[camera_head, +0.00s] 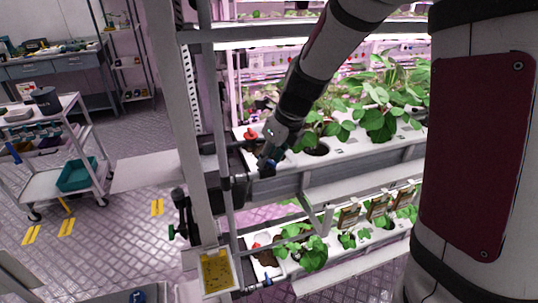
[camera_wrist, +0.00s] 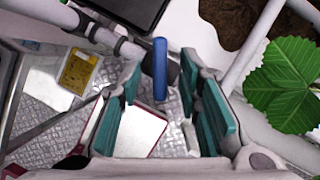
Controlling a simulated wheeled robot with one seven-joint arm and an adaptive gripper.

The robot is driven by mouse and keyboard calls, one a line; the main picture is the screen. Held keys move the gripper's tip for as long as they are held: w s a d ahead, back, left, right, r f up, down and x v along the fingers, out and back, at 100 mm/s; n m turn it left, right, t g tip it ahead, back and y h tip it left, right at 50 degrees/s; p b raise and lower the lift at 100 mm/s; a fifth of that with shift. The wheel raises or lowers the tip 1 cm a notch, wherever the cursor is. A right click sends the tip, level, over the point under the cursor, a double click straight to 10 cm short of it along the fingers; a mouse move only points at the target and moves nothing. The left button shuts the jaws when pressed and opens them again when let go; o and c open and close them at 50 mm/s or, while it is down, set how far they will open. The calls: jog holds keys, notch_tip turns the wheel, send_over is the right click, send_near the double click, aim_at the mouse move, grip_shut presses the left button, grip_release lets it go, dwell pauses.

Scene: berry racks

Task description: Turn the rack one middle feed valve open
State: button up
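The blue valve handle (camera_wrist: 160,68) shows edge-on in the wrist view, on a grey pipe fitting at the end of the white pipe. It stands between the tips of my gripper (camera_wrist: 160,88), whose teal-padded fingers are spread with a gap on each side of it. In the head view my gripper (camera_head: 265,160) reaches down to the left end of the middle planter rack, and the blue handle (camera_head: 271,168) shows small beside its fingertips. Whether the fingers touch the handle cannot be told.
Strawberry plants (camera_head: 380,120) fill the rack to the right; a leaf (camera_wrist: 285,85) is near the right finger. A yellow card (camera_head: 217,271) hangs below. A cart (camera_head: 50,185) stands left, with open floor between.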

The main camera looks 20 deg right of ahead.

────────────────────────────────────────

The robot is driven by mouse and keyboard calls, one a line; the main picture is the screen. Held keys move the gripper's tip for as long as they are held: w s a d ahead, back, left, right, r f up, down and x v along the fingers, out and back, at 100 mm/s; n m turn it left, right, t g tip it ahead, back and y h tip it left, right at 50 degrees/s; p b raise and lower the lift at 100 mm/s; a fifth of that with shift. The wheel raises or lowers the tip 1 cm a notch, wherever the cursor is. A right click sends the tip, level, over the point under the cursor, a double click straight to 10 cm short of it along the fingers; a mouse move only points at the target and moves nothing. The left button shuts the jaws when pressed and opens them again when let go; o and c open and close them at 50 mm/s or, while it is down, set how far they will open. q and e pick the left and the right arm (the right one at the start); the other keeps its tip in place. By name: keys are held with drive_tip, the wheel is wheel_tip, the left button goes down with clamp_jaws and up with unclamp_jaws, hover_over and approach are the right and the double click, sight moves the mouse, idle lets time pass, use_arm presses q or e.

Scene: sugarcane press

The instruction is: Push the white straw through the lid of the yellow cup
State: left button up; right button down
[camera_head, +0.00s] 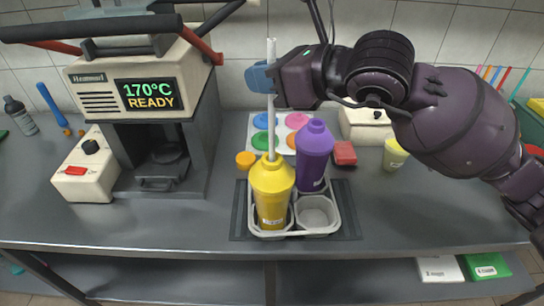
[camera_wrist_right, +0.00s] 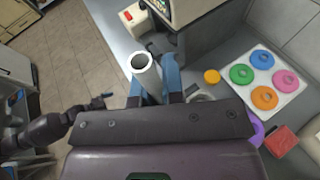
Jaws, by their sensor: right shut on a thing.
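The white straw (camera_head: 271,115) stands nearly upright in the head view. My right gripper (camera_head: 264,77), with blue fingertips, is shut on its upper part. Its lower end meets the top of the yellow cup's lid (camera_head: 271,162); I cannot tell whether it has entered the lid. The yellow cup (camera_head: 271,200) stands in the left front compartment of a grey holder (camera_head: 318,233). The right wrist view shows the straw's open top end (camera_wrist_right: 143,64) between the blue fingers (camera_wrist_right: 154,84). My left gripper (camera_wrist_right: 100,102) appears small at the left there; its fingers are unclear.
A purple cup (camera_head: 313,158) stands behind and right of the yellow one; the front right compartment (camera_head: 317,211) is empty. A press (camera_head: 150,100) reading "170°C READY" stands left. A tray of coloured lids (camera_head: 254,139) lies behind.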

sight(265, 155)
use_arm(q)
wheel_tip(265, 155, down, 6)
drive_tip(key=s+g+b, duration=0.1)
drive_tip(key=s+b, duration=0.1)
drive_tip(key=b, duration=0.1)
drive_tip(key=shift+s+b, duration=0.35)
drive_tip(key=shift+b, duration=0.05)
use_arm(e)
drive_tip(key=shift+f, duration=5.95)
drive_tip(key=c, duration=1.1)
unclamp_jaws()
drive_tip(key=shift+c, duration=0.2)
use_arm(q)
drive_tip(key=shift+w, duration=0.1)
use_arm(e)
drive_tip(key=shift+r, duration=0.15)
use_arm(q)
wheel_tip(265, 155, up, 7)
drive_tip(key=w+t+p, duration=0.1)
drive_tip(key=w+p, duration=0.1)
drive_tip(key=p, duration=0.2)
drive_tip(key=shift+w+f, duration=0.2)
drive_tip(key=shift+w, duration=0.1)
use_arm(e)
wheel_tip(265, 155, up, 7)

────────────────────────────────────────

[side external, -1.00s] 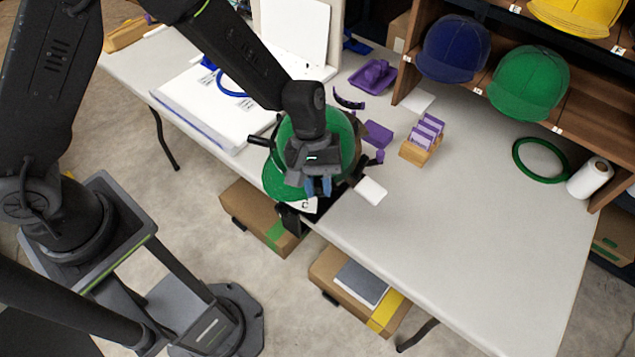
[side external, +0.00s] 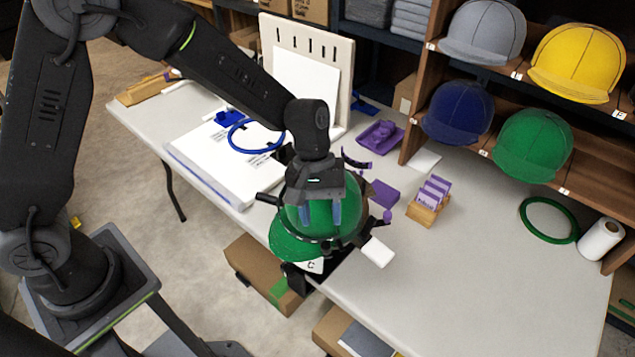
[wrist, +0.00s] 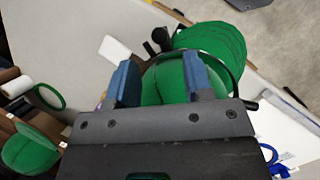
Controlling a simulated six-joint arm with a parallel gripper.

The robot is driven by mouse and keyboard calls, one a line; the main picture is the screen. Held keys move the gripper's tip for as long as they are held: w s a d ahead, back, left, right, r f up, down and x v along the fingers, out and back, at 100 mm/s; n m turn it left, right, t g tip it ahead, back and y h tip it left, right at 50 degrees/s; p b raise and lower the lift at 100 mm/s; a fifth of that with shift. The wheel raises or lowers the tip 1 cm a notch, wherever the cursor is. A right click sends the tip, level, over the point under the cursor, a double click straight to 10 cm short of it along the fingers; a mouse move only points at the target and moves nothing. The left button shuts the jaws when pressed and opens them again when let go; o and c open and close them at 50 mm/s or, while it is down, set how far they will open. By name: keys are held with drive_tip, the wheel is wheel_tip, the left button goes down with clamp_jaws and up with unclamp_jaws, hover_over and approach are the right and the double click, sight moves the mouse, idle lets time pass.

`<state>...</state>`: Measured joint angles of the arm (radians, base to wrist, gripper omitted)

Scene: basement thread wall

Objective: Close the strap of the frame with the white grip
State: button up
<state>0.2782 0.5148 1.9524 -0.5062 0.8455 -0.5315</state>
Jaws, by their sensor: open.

────────────────────────────────────────

Directions:
Find the string "joint" in the listing and return every line that holds it.

Finished exercise:
Controlling a simulated wheeled robot with one seven-joint arm and an adaptive gripper.
Controlling a simulated six-joint arm with a parallel gripper.
`<state>...</state>`: Measured joint angles of the arm (radians, base to wrist, gripper omitted)

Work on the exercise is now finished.